Fehmi Koru da işte bu yazıya atıf yaparak “Seçimle gelen seçimle gider; aksini düşünen hata eder. Bu tartışmayı İstanbul seçiminin tekrarı başlattı…” başlıklı yazısını (15 Haziran) sona erdirmiş. Fehmi Koru’nun yazısında ‘Erbakan, Refah-Yol Hükümeti, 28 Şubat ve daha başka gelişmeler’ ile ilgili hatırlatmalar da var; ilgilenenler okumalı…

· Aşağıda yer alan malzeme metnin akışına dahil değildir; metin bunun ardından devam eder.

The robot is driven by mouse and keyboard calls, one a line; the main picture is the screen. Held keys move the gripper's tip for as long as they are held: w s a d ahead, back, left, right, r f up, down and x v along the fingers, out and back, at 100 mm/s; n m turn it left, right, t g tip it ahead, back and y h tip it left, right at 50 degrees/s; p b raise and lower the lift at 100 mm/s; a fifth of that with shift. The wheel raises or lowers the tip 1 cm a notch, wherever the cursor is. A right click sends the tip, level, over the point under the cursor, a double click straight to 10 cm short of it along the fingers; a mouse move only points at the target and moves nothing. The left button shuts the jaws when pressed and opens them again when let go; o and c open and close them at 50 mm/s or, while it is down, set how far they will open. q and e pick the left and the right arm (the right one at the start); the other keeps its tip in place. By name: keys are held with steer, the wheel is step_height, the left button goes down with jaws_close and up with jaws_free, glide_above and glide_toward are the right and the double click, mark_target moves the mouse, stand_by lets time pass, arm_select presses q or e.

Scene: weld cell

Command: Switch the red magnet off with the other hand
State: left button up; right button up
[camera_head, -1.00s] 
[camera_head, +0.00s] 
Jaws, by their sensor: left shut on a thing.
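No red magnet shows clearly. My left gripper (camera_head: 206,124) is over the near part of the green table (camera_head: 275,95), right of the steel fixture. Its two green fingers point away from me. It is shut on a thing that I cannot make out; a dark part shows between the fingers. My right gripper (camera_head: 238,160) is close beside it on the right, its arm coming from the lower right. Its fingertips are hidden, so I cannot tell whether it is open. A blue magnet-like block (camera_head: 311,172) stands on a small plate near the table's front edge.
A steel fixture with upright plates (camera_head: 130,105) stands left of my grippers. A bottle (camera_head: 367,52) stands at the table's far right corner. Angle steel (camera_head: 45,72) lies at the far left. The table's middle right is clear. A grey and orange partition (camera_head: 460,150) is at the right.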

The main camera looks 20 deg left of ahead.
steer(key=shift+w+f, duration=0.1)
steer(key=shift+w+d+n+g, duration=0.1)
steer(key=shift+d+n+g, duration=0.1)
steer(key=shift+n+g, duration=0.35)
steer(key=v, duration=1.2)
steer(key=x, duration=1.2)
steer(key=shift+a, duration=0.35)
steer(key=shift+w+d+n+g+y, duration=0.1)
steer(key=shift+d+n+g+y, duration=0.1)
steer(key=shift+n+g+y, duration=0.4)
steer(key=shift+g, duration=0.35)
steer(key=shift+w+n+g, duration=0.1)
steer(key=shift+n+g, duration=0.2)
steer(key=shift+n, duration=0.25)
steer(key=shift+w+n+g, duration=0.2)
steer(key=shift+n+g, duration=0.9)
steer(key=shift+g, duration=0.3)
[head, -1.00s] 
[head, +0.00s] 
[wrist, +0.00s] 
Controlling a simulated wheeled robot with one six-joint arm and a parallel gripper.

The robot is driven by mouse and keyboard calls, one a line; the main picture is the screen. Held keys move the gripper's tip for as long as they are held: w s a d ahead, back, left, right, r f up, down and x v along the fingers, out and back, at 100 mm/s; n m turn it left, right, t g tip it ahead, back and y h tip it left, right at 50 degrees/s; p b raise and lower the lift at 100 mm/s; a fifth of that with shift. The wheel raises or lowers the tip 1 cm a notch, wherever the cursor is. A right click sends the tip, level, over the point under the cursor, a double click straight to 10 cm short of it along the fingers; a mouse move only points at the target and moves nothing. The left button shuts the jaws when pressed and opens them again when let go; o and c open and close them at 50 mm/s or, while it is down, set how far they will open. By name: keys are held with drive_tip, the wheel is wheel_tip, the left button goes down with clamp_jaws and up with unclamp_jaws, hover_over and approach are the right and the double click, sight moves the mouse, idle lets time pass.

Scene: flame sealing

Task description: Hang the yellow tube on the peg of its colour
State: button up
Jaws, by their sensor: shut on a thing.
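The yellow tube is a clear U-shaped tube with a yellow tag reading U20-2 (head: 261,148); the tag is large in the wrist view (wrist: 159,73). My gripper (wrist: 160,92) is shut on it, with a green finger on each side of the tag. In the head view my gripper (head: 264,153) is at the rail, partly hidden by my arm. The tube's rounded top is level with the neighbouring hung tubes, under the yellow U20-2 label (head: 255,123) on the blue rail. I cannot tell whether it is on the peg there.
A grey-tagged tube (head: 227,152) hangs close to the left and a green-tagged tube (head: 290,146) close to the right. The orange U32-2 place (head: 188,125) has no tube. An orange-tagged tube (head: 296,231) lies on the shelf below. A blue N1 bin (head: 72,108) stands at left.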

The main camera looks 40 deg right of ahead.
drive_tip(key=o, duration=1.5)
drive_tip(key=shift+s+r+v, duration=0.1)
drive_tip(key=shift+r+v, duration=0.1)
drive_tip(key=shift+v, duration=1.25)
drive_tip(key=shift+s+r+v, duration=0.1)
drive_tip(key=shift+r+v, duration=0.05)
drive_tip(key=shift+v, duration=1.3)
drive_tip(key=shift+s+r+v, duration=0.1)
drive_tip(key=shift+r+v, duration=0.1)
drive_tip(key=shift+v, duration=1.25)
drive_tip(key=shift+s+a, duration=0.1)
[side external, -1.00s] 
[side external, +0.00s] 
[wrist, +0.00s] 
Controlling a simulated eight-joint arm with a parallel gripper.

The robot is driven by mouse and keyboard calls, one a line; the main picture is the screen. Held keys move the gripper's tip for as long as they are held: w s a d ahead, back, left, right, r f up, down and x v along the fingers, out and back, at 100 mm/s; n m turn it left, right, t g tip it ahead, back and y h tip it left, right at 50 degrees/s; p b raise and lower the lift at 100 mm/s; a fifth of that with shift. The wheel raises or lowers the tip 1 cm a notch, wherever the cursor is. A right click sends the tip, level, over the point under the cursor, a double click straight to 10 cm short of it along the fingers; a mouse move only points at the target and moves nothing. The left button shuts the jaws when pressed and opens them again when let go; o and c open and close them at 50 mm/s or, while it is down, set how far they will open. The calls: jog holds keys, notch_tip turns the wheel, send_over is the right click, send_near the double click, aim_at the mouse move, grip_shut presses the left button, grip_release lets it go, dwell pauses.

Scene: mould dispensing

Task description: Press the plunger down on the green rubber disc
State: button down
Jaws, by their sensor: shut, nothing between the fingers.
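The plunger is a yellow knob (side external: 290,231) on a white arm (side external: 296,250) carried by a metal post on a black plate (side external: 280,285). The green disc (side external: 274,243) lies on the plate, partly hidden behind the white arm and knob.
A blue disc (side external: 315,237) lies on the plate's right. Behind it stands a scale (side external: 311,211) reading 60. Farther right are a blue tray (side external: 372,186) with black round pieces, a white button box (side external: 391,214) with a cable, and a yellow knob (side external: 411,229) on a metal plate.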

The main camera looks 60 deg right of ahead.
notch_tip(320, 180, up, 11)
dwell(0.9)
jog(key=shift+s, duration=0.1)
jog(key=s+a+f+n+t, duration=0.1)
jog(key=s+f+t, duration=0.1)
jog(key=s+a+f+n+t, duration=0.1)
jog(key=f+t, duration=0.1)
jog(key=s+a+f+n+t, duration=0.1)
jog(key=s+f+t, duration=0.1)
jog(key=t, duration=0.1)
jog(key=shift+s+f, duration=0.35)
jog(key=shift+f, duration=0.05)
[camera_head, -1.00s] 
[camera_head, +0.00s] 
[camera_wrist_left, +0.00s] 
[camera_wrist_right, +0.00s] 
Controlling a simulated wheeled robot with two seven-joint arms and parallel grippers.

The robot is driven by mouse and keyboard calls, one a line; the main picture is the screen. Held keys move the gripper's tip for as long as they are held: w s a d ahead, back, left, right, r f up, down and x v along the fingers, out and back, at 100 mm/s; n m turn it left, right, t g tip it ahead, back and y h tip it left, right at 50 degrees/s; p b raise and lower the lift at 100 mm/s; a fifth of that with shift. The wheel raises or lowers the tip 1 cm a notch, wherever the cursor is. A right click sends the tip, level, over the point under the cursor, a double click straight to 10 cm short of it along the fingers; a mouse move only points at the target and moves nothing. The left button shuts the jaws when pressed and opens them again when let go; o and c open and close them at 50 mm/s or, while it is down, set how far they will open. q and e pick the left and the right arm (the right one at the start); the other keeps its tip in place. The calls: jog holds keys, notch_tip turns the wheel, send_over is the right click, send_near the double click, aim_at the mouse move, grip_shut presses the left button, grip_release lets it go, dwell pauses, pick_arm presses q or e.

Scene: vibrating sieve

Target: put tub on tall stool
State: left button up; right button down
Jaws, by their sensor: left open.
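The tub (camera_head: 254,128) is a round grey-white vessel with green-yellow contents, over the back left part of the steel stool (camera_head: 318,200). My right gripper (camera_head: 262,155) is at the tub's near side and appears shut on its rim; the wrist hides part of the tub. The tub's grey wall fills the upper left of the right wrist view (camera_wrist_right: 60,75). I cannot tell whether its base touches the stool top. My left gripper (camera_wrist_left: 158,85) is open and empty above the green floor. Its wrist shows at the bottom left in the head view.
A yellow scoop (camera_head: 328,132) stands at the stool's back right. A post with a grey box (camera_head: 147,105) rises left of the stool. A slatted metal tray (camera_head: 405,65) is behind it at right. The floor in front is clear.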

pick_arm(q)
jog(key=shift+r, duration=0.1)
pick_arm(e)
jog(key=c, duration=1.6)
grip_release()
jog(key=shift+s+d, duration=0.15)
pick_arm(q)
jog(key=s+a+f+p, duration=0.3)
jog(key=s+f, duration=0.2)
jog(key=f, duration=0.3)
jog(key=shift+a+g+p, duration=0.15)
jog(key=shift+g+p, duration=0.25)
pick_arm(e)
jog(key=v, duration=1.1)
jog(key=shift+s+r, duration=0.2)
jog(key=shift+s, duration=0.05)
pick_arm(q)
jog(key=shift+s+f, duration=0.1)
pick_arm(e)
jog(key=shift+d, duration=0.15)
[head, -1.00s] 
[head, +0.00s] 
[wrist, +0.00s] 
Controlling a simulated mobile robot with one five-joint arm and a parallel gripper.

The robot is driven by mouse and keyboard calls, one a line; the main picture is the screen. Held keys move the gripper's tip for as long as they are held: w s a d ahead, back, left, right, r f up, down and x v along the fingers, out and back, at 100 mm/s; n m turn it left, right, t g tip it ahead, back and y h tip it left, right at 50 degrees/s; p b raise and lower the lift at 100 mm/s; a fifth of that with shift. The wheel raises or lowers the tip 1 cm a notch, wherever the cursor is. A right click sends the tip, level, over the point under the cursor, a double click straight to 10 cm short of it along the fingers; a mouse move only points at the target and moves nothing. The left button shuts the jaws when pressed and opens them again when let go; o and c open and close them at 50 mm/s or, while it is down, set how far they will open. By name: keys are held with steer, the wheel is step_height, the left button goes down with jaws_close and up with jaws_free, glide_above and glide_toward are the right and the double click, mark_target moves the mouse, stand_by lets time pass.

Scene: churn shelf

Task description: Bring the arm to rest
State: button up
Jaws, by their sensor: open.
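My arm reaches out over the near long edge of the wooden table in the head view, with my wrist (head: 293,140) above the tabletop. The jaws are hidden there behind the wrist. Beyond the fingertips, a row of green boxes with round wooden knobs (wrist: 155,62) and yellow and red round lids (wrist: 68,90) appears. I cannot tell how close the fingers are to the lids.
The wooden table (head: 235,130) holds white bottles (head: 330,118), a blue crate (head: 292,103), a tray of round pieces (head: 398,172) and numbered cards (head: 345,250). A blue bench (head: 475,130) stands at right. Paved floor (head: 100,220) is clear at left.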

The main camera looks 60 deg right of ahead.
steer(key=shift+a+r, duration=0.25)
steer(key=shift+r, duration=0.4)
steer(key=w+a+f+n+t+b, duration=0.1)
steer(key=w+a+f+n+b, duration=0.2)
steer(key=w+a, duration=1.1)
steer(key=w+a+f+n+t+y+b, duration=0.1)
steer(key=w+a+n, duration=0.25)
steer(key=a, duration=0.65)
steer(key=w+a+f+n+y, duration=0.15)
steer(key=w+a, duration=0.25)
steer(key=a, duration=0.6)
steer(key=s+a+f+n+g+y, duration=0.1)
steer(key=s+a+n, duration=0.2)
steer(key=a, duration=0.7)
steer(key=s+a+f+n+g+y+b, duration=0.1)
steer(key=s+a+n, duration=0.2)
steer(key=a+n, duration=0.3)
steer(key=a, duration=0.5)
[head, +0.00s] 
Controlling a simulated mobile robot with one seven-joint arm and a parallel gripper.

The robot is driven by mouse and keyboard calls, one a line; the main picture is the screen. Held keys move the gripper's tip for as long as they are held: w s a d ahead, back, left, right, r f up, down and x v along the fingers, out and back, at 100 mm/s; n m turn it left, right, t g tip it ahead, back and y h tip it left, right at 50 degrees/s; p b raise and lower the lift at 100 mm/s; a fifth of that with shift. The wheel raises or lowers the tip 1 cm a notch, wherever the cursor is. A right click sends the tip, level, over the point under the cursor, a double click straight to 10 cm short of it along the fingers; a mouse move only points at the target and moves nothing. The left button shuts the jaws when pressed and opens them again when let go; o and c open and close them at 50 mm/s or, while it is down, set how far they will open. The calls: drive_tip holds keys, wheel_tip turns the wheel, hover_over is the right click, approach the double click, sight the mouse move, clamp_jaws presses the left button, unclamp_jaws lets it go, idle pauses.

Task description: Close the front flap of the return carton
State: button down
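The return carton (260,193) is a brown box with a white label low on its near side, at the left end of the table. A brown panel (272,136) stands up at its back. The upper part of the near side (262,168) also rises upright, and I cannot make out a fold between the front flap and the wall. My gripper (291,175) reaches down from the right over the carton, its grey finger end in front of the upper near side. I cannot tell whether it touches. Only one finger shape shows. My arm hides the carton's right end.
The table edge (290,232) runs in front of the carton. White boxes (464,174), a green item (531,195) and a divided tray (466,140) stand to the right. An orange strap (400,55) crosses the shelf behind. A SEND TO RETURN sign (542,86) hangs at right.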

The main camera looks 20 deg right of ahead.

Akif Beki yazısına şöyle başlamış: “İktidara zarar verecekse doğruları söylemek neden yanlış, hadis yorumları ve menkıbelerle bir güzel gerekçelendiriyor. / Muhalefete yarayacaksa yönetenlerin yanlışlarını dile getirmek dinen ne gibi sakıncalar içeriyor, merak edenler göz atabilir. / Kısa özet geçiyorum; iktidarlar adalet, hakkaniyet, liyakat, dürüstlük konularında hataya düşebilir, çürüme ve bozulmalar yaşayabilir, doğruluktan sapabilir. Ama düşmana (siyasi muhalefet oluyor) koz verecekse bunlardan şikâyet etmek caiz değil, buna meşrudur diyemezmiş Hoca. / Hangi şartlar altında yalan söylemenin ve gerçeği saklamanın caiz olduğunu da ayrıntılı açıklıyor bize.”
Bundan önceki yazımda önemli uyarı ve hatırlatmalarım vardı…
Tekrar onlara atıfta bulunarak bazı hatırlatmalar yapsam mı diye düşünüyorum…
Ama diğer taraftan ‘olanlar, yaşananlar, başa gelenler, “akledenler” yani akıl sahipleri için yeterlidir’ diye düşünüyorum; ‘anlayana sivrisinek saz, anlamayana davul zurna bile az’… Bundan dolayı sadece şu hatırlatmayı yapmam yeterli olsun!
Prof. Sebahattin Zaim Başkanlığı’nda, Prof. Hayrettin Karamansekreterliğinde, tam 14 akademisyen, bizzat Sayın Recep Tayyip Erdoğan’ın görevlendirmesiyle, 1990’lı yıllarda, ‘Erbakan’ı ADİL DÜZEN’DEN VAZGEÇİRME RAPORLARI’ hazırladılar! Bu konuyu defalarca değişik vesilelerle yazıp gerekli hatırlatmaları yaptım; detaylar oralarda…
İstanbul İBB Seçimi vesilesiyle bir kere daha hatırlatıyorum: “Peki, olaylar yani olumsuzluklar daha ne kadar devam edecek? / -Ülkemize ‘ADİL DÜZEN’ gelinceye kadar devam edecek… / -Ülkemize ‘ADİL EKONOMİK DÜZEN’ gelinceye kadar sürecek… / -Dünyada ‘ADİL/SİLM/BARIŞ DÜNYA DÜZENİ’ kuruluncaya kadar… / -Dünyada ‘ADİL DÜZEN İNSANLIK ANAYASASI’ benimseninceye kadar…”
Cumhurbaşkanı Erdoğan, Tacikistan’ın başkenti Duşanbe’de düzenlenen Asya’da İşbirliği ve Güven Arttırıcı Önlemler Konferansı (CICA) 5. Devlet ve Hükümet Başkanları Zirvesi’nde yaptığı konuşmada, günümüz dünyasında, düzenin değil düzensizliğin hâkim olduğunu belirtmiş. Soru-yorum: Sayın Erdoğan, ‘Adil Dünya Düzeni’ çözümünüz var mı?
23 Haziran İBB Seçimi vesilesiyle bunları yazdık ve seçime sayılı günler kaldı…
Ne dersiniz, seçimden sonra da benzer uyarı yazıları yazmak zorunda kalacak mıyız?